Commenting on whether Ernie finds his happiness in other people's happiness, he says, "Absolutely, and he is affected by other people's sadness as well. I think he struggles more with the sadness of her husband's death than Krystal herself. I had an aunt, Aunt Mercedes, who was very much like Ernie. She would take on other people's sadness and their happiness and she thought that was the way to love [other people]. I kind of modeled Ernie after my aunt in a lot of ways, who I loved very much, but she was very overwhelming - it was this overwhelming love."
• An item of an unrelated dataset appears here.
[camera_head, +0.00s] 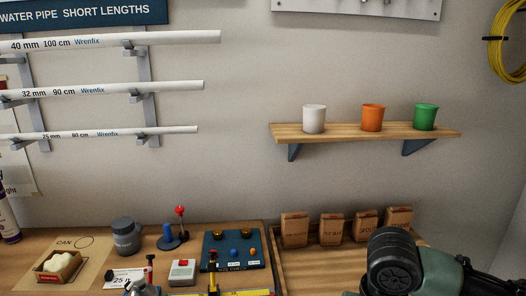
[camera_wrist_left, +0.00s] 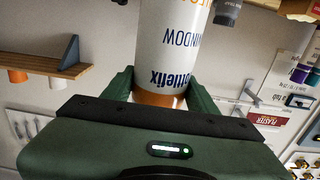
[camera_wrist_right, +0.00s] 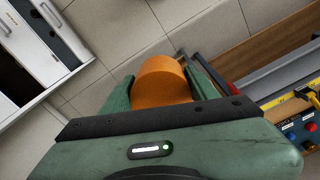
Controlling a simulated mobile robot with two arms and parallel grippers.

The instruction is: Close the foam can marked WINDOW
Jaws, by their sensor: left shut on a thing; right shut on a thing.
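The white foam can (camera_wrist_left: 172,60) marked WINDOW shows in the left wrist view, its lettering upside down there. It has an orange band near my gripper, and its far end is cut off by the frame's top. My left gripper (camera_wrist_left: 160,95) is shut around it. In the right wrist view my right gripper (camera_wrist_right: 162,82) is shut on an orange cap (camera_wrist_right: 162,78), a short rounded cylinder. Can and cap are not seen together in any view. In the head view neither set of fingertips shows.
A wall shelf (camera_head: 350,136) carries a white cup (camera_head: 314,119), an orange cup (camera_head: 372,118) and a green cup (camera_head: 425,117). The bench below holds a grey jar (camera_head: 125,238), a blue panel (camera_head: 232,252) and several brown bags (camera_head: 331,231). White pipes (camera_head: 110,90) stick out on the left.
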It is this urge to protect wounded souls that also defines Ernie's feelings towards Krystal. "I don't think any of it is sexual. I really don't. He is a papa bear. He really cares for her and wants to take care of her. Ernie takes in people who are hurt, who are wounded. He is a protector - he tries to bandage them up. That is what he is trying to do with her." Describing their relationship as "playful", Rodriguez says they share a child-like friendship. "I think there is a loneliness to Ernie; there is [a touch of] melancholy." Krystal, with her upbeat persona, fills that role of adventure in his life, where he "takes risks and does child-like things that he wouldn't typically do with Bets (Beth Ditto) or anyone else really".  

He reflects on the last episode 'Manifest Destinee' that aired on September 8, where Krystal screams at him, "You're the pickle" and she slaps his hand for not being able to recruit. "It really hurts his feelings. He is like a little boy. And then when he is able to bring back this group of people from the Latino community, I think he is very proud. He is like 'hey Krystal, look what I've got.' For him, it is a very playful relationship."

His overdeveloped potential to feel, and his need to distract himself from his sadness, is also why FAM's communal draw is so appealing. "When he has that moment in the pool, he feels that sense of family, of love. He feels that connection with his son and this bond with all these other people and he is hooked. He wants to be a part of it. He is a feeler. So that is his connection to FAM. It's not about selling anything, it is not about downlines or uplines or anything like that. It is about being a part of something. It is about being a [part of a] community for him."

Ernie's need to be "child-like" is significant since both Ernie and Bets have an innocence to them that sets them in jarring contrast to Krystal's practical and ruthless edge. Reflecting on the naivete of Ernie and Bets, Rodriguez attributes it to the '90s time period. "It's [set] in the 90s. We didn't have the internet in full swing back then. We didn't have pop-ups selling us things. We weren't as jaded. I mean the worst thing we had back then was a telemarketer calling you when you having dinner. We were all a little more innocent. The worst thing you did have was [FAM-like] stuff like Herbalife and Amway." He laughs remembering the scene where Ernie and Bets find the VHS tape that Harold has been watching and wonder if he has started thinking about sex. "They are freaking out about this music video on VHS. To think that is something parents would freak out [back then] compared to now with all the stuff that is on the Internet and the things kids watch." 

The '90s setting and shooting in New Orleans, which Rodriguez calls "a pretty magical place", also brought out the kids in the lead actors. "It was like being on the playground together. It really was, especially with Beth [Ditto], who is so brand new [to acting]. And then there was Kirsten, who is such an amazing actress. She gives you everything, all the time. She'll give you exactly what she gave you in her coverage on your coverage. They were both really wonderful to work with." He revealed that there were lots of laughs on set because they all got along.  "We didn't hold anything back and we all have a very similar sense of humor, which is great. I don't think the show would work if we didn't."

'On Becoming a God in Central Florida' airs Sundays on Showtime at 10 pm ET.